In today’s environment of social and legal discrimination, 41 percent of trans people attempt suicide. This number includes women, famous or otherwise, who were outed by the press.
In 2014, golf club innovator Essay Anne Vanderbilt committed suicide after reporter Caleb Hannan discovered she was transgender during the course of his research for a story he was writing about her, and outed her to an investor. In a stunning display of disrespect, Grantland published the piece after her death, in which Hannan referred to her with male pronouns and called her “a troubled man.”
The only mistake the publication felt fair to acknowledge was the failure to have someone familiar with the trans community check the piece for inaccuracies regarding terminology. Grantland seems not to realize or care that no amount of editing will bring Vanderbilt back from the dead.

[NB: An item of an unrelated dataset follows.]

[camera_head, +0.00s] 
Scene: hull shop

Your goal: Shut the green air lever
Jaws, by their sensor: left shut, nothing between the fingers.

Even after we’ve witnessed multiple trans women take their own lives after painful, violating interactions with the press, it seems some reporters still care more about the sensationalist appeal of a forced outing than they do about the consequences.
We saw it last year with the tabloid harassment of Caitlyn Jenner. Despite the frenzy, she managed to come out mostly unscathed, and with any luck Wachowski will as well. She has her support group of friends and family, and the wealth and privilege to keep her safe – as safe as any trans person can be living in the U.S.
It should not have to happen this way. It doesn’t matter how much money Wachowski has in the bank or how much she’ll be celebrated as a queer hero for coming out. Every reporter who contacted her agent or solicited her on her doorstep was making an implicit decision to value a scoop over a human life.
As disgusted as I am over the Daily Mail, I also feel the need to point the finger elsewhere: its audience, and the audience of mainstream media at large. The fact that tabloids go to such lengths to scoop each other on stories about something that is a very personal choice that could very negatively affect the person coming out says something equally disgusting about society as a whole.
They cover these stories because that’s where the profit is. As long as cis people continue to pay for the violent dehumanization and objectification of trans people, as long as they stay obsessed with us for no good reason other than the fact that we’re “different” and therefore not worthy of respect and privacy, these stories will continue to be put out, if not by the Daily Mail then by some other tabloid.
There is some hope. The Daily Mail did face intense backlash for its invasion, and I’m thankful for it. Maybe we are moving towards “another world” as Wachowski puts it, one that accepts and celebrates transness without also tailoring it for public consumption. It’s a nice thought to have, but I won’t hold my breath. I don’t know if I can afford to.